PROBLEM REQUIREMENTS:
Below are several records. Retype exactly those lines running from the one with "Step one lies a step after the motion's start" through the one with "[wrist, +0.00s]", end lines included, and no others.

PROVIDED DATA:
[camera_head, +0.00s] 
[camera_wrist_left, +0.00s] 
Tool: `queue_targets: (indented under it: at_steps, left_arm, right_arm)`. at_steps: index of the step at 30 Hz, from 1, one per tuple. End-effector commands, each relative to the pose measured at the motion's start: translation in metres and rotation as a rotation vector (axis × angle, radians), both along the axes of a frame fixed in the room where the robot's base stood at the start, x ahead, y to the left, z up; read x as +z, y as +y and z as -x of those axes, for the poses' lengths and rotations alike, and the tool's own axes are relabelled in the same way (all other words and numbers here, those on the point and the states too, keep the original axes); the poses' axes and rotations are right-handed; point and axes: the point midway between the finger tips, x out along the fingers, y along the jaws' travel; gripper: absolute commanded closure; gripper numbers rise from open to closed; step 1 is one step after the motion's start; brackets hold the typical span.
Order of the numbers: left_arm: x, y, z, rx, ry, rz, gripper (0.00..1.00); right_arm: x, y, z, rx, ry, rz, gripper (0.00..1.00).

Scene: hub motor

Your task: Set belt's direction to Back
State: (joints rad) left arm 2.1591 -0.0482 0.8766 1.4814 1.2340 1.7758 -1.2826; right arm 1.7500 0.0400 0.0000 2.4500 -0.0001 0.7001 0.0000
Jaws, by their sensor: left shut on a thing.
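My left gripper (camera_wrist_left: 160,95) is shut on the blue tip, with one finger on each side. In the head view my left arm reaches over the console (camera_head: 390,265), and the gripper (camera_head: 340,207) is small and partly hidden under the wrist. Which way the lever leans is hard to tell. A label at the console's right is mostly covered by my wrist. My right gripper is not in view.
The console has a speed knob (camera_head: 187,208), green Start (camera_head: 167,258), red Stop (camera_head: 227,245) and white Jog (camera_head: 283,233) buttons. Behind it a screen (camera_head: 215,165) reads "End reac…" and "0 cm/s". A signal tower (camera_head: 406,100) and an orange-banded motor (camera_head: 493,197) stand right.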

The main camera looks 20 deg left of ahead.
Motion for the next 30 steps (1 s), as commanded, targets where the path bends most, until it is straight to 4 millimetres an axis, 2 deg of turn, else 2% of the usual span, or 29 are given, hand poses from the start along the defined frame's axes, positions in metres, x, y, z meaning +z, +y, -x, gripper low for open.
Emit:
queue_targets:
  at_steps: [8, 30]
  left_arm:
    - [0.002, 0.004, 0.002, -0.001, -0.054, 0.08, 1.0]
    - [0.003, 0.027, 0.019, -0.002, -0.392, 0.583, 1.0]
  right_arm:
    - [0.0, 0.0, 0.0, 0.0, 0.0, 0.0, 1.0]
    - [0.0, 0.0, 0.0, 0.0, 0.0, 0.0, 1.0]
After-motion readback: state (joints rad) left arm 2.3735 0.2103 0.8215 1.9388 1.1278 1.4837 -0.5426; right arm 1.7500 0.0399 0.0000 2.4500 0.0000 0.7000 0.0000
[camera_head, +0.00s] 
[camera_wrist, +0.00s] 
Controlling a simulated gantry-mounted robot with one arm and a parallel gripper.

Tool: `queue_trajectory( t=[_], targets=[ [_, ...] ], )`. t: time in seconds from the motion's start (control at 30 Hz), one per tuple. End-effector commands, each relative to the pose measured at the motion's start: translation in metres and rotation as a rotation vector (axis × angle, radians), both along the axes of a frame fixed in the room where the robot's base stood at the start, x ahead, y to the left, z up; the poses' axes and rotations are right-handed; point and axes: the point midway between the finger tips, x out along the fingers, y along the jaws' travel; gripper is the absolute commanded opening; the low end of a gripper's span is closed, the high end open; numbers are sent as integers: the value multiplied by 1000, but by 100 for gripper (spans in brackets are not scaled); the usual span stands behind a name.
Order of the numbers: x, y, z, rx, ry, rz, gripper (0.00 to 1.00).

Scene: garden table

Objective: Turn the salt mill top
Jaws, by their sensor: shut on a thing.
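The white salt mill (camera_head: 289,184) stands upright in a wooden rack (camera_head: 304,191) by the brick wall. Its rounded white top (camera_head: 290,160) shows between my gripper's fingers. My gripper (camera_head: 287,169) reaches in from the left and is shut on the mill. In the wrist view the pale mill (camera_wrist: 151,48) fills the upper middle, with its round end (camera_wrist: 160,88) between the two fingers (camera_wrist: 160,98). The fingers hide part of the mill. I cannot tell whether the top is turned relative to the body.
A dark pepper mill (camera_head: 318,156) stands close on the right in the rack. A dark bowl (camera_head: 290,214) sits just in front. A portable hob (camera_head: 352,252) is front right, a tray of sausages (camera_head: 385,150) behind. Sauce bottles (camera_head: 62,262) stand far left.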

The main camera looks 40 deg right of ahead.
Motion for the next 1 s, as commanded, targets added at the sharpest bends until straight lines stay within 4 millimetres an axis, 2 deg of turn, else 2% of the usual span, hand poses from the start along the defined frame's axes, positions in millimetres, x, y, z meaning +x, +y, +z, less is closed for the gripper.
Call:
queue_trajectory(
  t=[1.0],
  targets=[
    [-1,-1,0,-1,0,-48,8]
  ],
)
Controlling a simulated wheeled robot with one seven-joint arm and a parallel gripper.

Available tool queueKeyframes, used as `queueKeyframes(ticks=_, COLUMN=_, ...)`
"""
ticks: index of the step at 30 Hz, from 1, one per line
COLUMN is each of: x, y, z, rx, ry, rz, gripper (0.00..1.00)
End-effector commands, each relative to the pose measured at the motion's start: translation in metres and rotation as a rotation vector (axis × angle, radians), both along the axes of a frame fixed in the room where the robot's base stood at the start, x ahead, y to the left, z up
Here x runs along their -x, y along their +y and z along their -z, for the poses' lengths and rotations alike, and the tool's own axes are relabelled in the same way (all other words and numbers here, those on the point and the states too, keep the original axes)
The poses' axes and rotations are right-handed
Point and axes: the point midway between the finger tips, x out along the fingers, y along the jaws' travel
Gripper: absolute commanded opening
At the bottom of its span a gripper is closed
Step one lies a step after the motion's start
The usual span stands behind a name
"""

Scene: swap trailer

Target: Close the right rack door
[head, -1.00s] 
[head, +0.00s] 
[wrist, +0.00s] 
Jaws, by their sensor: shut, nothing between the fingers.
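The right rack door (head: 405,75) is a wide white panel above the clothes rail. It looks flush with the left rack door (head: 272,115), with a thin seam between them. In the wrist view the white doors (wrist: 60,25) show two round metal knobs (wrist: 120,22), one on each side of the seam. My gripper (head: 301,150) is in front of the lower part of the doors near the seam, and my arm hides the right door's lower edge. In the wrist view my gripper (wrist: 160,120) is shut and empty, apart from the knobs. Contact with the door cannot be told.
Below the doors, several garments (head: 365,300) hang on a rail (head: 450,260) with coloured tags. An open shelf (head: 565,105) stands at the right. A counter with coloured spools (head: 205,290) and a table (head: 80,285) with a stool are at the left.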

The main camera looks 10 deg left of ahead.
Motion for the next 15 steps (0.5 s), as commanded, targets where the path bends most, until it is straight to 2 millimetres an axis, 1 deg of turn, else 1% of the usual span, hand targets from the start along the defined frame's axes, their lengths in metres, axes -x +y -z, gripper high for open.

RESULT OF THIS EXERCISE:
Step one lies a step after the motion's start
The usual span stands behind a name
"""

Scene: swap trailer

Target: Close the right rack door
[head, -1.00s] 
[head, +0.00s] 
[wrist, +0.00s] 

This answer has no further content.